❻ 知恵の三原と大沢親分が組んだチビッ子大作戦
観客動員は実に70%増の88万人でパ・リーグ No,1の動員を果たした日ハムのアイデアは殊勲賞もの。日ハムフロント陣はこの結果に自信をつけ、来季は更なる強い方針で臨む。球団事務所の壁には来季の目標が飾られている。❶ 少年ファイターズ会員3万人、❷ 観客動員 120万人、❸ シニアファイターズ会員 1000人、この3大目標達成に向けて既にスタートは切られている。会員募集のダイレクトメールの郵送料金だけで100万円を超えたが、入会申し込みが殺到して担当者はテンテコ舞いで嬉しい悲鳴。刺繍マーク付きの帽子にデニム地のベスト、ファンブックなどの盛り沢山のプレゼントに加えて内野席無料招待券も手にできる。

「純真な子供の心を金で釣っている」「営業的にはマイナスではないか」「観客動員といってもタダ券をばら撒いているだけでは」などの声があるのも事実だが全て的外れである。
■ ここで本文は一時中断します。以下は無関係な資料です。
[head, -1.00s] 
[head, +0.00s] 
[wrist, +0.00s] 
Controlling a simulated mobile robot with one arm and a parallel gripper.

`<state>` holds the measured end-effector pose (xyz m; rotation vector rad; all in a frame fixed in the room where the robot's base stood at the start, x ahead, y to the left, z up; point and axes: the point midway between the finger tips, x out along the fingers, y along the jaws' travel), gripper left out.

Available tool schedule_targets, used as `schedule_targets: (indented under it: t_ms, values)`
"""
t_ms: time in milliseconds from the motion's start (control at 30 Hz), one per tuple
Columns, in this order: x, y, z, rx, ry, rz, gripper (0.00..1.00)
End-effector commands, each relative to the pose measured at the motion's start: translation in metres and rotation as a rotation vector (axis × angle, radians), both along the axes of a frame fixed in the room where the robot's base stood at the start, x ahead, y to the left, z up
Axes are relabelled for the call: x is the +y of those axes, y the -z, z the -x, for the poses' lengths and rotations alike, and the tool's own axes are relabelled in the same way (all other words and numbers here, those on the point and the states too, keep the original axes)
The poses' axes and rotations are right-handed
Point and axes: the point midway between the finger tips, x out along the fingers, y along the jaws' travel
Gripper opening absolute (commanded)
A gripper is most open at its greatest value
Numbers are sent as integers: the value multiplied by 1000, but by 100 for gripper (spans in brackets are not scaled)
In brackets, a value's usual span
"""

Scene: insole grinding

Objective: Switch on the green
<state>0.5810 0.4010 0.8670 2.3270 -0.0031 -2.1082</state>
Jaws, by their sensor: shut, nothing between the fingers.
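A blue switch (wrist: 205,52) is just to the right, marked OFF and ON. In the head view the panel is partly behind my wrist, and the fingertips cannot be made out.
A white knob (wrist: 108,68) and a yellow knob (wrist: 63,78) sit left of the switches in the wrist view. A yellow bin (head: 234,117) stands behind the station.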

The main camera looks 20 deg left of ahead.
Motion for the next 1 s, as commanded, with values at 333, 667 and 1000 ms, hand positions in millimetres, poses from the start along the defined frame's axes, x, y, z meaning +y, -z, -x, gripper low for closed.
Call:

「チビッ子ファンに的を絞るのは将来を考えての事。現在の野球ファンは圧倒的に巨人ファンです。その好みを一朝一夕に変えるのは難しい。でもまだ好きな球団が定まっていない子供達に良いイメージを持ってもらえれば変えられるかもしれない」と三原球団社長は言う。今季の無料入場者数は全体の15%だった。営業的に採算が取れるのが100万人だからその割合をベースに目標を120万人としたのだ。

「金を使っていると言われるが、使っているのは金ではなく頭です。大リーグではどの球団もプロモート(販売促進)に総経費の1割は計上している。ウチの場合もその程度で金をばら撒いているわけではない」と球団職員は言う。実際に収入が50%アップしているのだから球団の判断は間違っていない。球団では更なる企画を考えている。❶ 球場結婚式:総額は100万円以上かかるがスポンサーを付けて球団の負担は10万円ほど、❷ 開幕戦の始球式で使用する球をキャンプ地の鳴門から少年ファンの手で聖火方式で東京までリレー、❸ 暑い夏場は球場でおしぼりサービス、などなど検討中。

従来の勝てばファンは勝手に尾いて来る的な安易な発想から脱するには若い世代の柔軟な考えが必要になる。「だから今井部長を取締役に抜擢して、より斬新な思考を期待している」と三原社長は言う。こんなフロント陣の努力と同時に大沢監督以下の現場組の努力も大変なもの。「とにかくこちらの無理な注文にも快く協力してもらっている。そうした現場の協力なしでは成功しなかった」と今井取締役は大沢監督に感謝する。様々な催しもだが、サインを求められると快く応じてチビッ子ファンは大喜び。アイデアはこうして生かされ、ようやく日本のプロ野球界にも新しい球団経営方針が育ってきた。